The number of new XRP addresses plummets by 44%, short-seller pressure intensifies, is it difficult to hold at $2?

In the past month, the number of new addresses on the XRP network has dropped from 5,200 on March 22 to 2,900 on April 17, a decrease of 44%. The number of new addresses is a direct reflection of user activity and confidence, and its sharp decline indicates a continuous outflow of funds and attention.

The technical outlook is also not optimistic. Trader Ali Martinez points out that XRP is forming a classic 'head and shoulders' pattern, with the neckline support at $2.05 already breached. If this position cannot be quickly reclaimed, it may drop to the $1.30–$1.40 range.

On the other hand, whale trading volume has begun to increase, suggesting that some large holders may have positioned themselves in advance. However, this does not necessarily indicate good news; it may instead be a signal of short-seller gathering. Market sentiment is leaning towards fear, with the RSI at 49.40, indicating neutral to weak momentum.

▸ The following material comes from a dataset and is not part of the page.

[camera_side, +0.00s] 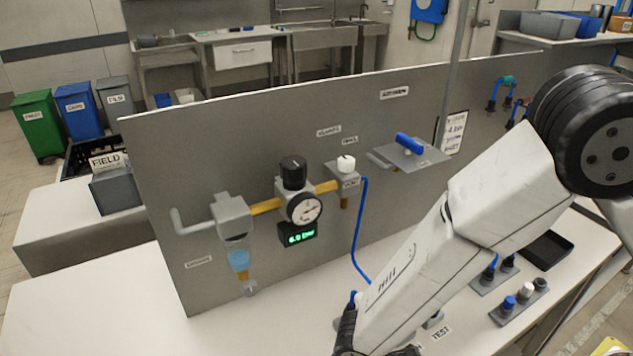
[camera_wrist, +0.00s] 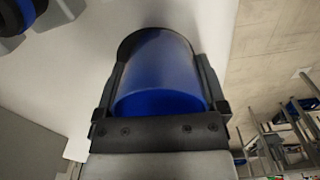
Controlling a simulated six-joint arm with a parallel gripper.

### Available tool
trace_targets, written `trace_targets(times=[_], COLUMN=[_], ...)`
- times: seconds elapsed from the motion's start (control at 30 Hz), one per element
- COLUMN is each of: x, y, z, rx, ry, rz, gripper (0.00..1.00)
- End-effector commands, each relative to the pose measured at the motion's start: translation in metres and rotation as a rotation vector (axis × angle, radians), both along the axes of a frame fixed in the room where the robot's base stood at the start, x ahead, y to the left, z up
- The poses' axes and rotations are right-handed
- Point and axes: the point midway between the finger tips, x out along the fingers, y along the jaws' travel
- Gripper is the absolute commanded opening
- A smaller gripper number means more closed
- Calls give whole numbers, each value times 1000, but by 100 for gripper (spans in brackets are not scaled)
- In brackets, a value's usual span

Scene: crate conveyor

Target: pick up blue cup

It is worth mentioning that XRP still stands above the 200-day moving average, indicating that the long-term structure has not been completely broken. As the lawsuit with the SEC comes to a close, any favorable outcome may serve as a catalyst for a bullish rebound.

Summary of views:

Short-term bearish, medium-term wait-and-see, with key support at $1.60 and the 200-day moving average; if there are no major positive developments in the fundamentals, XRP may continue to face pressure. But note, a significant drop may also mean that the opportunity for a medium-term buy is gradually approaching.